WAMU Will Sell or Close Its Bluegrass Station

WAMU Will Sell or Close Its Bluegrass Station
Rhonda Vincent & The Rage perform at Bluegrass Country in June.

WAMU will seek a buyer for its music service Bluegrass Country, station General Manager J.J. Yore told staffers Thursday afternoon. If one is not found by the end of December, the service will close.

The public radio station, which is owned by American University and is undergoing deep and existential changes under Yore, who arrived in August 2014. He’s been working on increasing revenue and refocusing the way the station does news, reorganizing its newsroom around pan-regional beats.

That sort of work often requires input from consultants, and in addition to work from Atlantic Media Strategies, WAMU has hired the nonprofit Public Media Company to analyze the business case for continuing its ownership of Bluegrass Country. The results came in about six weeks ago, says Yore. “In that report, they basically noted the huge demographic changes that have occurred in the Washington market over the past 20 years or so and said, ‘Look, your future is going to be much better on the news and information side than on the country side of operations.’ And they painted a picture that made it clear to us that we had some tough decisions to make.”

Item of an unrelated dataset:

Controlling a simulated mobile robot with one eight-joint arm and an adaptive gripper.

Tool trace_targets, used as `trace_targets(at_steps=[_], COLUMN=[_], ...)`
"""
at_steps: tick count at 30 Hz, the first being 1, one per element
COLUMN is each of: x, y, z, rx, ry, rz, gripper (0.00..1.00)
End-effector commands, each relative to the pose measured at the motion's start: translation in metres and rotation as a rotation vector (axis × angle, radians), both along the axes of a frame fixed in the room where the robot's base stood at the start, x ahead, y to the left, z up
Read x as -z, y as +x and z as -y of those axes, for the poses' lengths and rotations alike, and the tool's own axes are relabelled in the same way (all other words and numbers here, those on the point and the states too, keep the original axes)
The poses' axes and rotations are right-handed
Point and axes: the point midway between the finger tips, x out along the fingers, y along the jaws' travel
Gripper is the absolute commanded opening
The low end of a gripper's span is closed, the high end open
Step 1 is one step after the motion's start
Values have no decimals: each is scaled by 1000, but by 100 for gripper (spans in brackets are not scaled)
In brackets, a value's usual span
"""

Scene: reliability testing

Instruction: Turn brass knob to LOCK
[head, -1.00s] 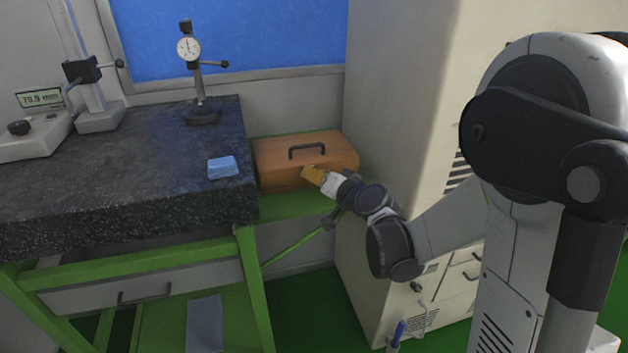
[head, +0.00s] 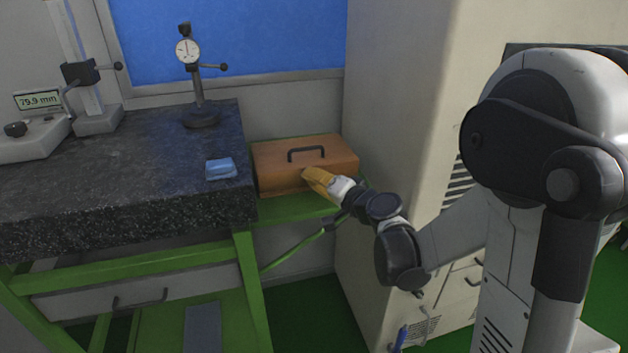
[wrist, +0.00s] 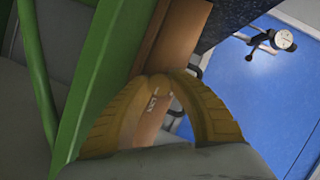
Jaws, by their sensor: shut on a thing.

Bluegrass Country will post a request for proposals looking for a new owner on its website Thursday afternoon.

Bluegrass Country, which streams digitally and broadcasts on 105.5 FM and some “translators” (stations that rebroadcast its signal), is the only remaining evidence that WAMU was once one of the US’s premiere outlets for bluegrass and country music. The station began playing the music, which draws on “old-time” and “hillbilly” traditions, in 1967.

At that time, the Washington area had for several decades seen an influx of residents from the Appalachians and the South. Artists like Roy Clark, from Southeast DC, the Stoneman Family Band, from Prince George’s County, and Patsy Cline, from Winchester, Virginia, exemplified the mix of sounds that pinballed around the area after World War II, finding their expression in roadhouses, concert stages, and on Town and Country Time, a TV show hosted by DC transplant Jimmy Dean.

Dick Spottswood played the first bluegrass record on WAMU, and a decade later, “the station was carrying more than 20 hours of the music per week,” Mike Unger wrote in a history of bluegrass on WAMU in 2012. The Alexandria club the Birchmere began hosting bluegrass music in the early ’70s and became a hub for groups such as the Seldom Scene and the Johnson Mountain Boys, whose fiddle player was Eddie Stubbs, now an announcer for the Grand Ole Opry. Spottswood and Gary Henderson (who produced the first bluegrass broadcast on WAMU) still have shows on Bluegrass Country.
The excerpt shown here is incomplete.